The Art of Letting a Collection Reveal Itself Over Time
Once an idea is given to me by the Holy Spirit, my role shifts. I step back, watch, and listen. and play with the idea mentally until it starts to coalesce into images I can see in my head. I don’t force the story; instead, I observe how the idea unfolds on its own. Hidden threads emerge that I never could have planned. A shape, a texture, or a symbol starts to repeat. Patterns appear slowly, often only after several pieces are created. And when they do, they carry a quiet power, a sense of inevitability that reminds me to trust the process.
For example, my earlier animal constellation pieces felt like independent experiments at first. I wasn’t thinking about a larger series, outside of animal constellations. I was exploring a single idea. Only later did I realize that these pieces were forming a subtle bridge into a larger series that has been growing over time. The animals held seeds of the collection’s story, quietly guiding me forward.

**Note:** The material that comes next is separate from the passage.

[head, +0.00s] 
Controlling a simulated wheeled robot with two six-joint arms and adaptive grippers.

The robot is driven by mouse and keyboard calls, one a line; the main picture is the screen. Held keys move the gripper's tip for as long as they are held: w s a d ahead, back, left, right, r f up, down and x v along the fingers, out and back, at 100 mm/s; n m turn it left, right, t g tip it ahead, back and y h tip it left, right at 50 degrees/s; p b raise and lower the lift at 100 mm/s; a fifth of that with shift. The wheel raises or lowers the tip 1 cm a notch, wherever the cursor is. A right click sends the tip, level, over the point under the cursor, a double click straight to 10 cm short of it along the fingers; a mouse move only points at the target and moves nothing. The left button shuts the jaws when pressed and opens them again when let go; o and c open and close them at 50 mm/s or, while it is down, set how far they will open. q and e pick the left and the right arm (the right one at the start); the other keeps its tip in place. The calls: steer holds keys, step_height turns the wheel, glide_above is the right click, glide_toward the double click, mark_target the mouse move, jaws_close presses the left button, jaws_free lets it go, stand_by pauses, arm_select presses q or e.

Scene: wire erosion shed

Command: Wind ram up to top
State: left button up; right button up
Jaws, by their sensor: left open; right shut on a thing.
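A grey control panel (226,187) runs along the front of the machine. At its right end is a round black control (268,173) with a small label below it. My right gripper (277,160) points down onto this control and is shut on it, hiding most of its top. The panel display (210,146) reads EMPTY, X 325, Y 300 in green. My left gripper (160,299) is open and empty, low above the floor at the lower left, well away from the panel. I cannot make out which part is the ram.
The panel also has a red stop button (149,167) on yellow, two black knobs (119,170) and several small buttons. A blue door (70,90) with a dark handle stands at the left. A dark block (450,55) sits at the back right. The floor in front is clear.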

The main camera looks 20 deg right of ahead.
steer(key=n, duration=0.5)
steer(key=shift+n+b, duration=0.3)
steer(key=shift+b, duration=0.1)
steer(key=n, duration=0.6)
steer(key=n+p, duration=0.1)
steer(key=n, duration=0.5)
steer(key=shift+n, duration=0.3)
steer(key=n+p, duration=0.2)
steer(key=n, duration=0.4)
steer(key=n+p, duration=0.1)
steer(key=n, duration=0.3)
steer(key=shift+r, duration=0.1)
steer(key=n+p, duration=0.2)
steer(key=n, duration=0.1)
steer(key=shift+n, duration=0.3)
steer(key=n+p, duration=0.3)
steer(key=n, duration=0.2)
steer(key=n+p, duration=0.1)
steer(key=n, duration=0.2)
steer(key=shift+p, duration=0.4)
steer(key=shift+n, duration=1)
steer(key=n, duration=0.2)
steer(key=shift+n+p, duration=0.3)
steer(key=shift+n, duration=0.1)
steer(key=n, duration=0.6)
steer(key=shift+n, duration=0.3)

This is the nature of prophetic, intuitive work. Collections often speak before I can articulate them. The work guides me as much as I guide it. I follow impulses, symbols, and patterns as they arise, rather than trying to design a cohesive series from the start. Every decision, every mark, is informed by observation and intuition. It’s about trusting the process and trusting that the Holy Spirit will reveal what I need to know when I need to know it. The Spirit sparks idea, I nurture and grow it and finally the art itself communicates its story and needs, and I respond.

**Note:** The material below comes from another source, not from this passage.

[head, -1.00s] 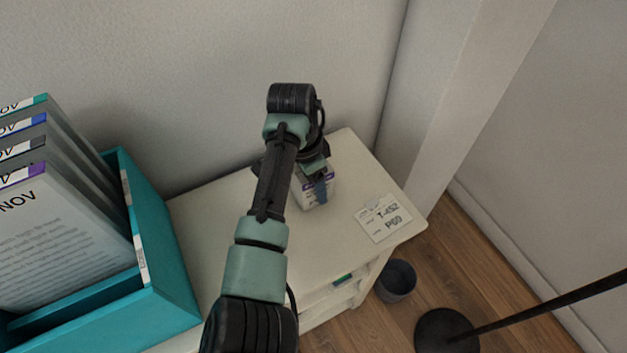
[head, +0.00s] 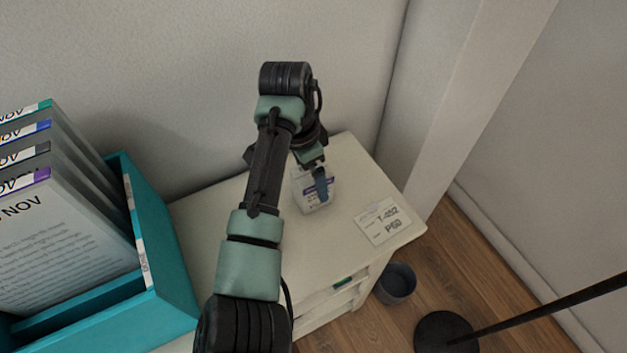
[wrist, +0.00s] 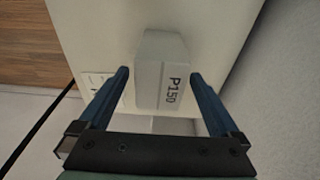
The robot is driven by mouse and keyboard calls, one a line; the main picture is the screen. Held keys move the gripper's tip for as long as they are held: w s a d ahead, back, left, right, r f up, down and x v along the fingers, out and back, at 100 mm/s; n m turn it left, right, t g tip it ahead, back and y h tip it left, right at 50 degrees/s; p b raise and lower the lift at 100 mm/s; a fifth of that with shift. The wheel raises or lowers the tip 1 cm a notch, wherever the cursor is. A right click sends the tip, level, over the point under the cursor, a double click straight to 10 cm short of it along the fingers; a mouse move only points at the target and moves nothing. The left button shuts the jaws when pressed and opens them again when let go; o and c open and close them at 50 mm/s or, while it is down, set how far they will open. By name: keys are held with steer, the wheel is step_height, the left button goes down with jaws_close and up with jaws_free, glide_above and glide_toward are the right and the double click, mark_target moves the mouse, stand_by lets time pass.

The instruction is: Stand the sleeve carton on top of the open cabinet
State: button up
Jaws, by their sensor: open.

Letting a collection reveal itself over time requires patience, trust, and humility. It means honoring the hidden currents of your creativity instead of forcing coherence. Sometimes an idea surfaces after a dream, sometimes in quiet reflection, and other times it only becomes clear after several paintings are complete. The patterns and symbols reveal themselves gradually, and when they do, the collection feels inevitable—like it was always meant to exist.

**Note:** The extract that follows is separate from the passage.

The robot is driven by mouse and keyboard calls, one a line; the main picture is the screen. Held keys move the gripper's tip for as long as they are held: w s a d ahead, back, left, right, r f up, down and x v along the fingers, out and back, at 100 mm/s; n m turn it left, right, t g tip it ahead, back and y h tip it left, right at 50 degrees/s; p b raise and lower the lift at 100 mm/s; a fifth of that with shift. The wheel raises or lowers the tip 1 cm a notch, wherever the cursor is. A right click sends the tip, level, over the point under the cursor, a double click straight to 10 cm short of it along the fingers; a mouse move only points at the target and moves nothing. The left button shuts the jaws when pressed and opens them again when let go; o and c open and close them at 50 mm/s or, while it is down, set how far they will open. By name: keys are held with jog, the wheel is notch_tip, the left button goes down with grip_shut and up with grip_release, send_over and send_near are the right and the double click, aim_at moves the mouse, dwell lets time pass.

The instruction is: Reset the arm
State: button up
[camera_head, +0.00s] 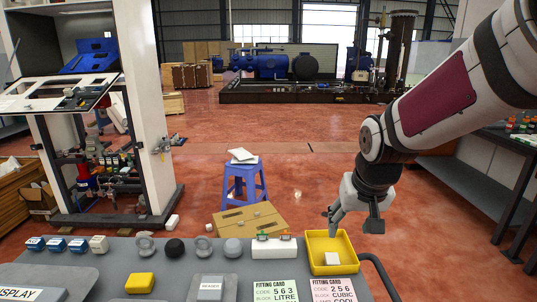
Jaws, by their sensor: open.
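My arm reaches in from the upper right of the head view. My gripper (352,222) points down with its fingers spread apart. It is over the back part of a yellow tray (350,266) on the grey bench. Nothing shows between the fingers. I cannot tell whether the left finger touches the tray.
The grey bench (110,258) holds a yellow block (140,283), a header block (210,290), several round parts and fitting cards (275,290). A tall white dispenser frame (150,110) stands at left. A blue stool (245,185) and cardboard box (250,219) stand behind the bench.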

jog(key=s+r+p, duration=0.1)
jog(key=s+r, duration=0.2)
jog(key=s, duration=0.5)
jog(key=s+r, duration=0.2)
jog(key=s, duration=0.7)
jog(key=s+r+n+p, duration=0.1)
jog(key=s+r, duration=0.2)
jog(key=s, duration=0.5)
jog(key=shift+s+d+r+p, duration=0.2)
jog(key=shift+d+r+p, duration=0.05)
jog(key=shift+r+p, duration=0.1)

This process has taught me to embrace uncertainty as part of creation. It’s a reminder that art, like life, has rhythms, currents, and timing we can’t always control. Collections are living entities—they have their own way of unfolding, and my job is to listen and follow. By letting them reveal themselves over time, I create work that is authentic, intuitive, and deeply rooted in both my creative and spiritual practice.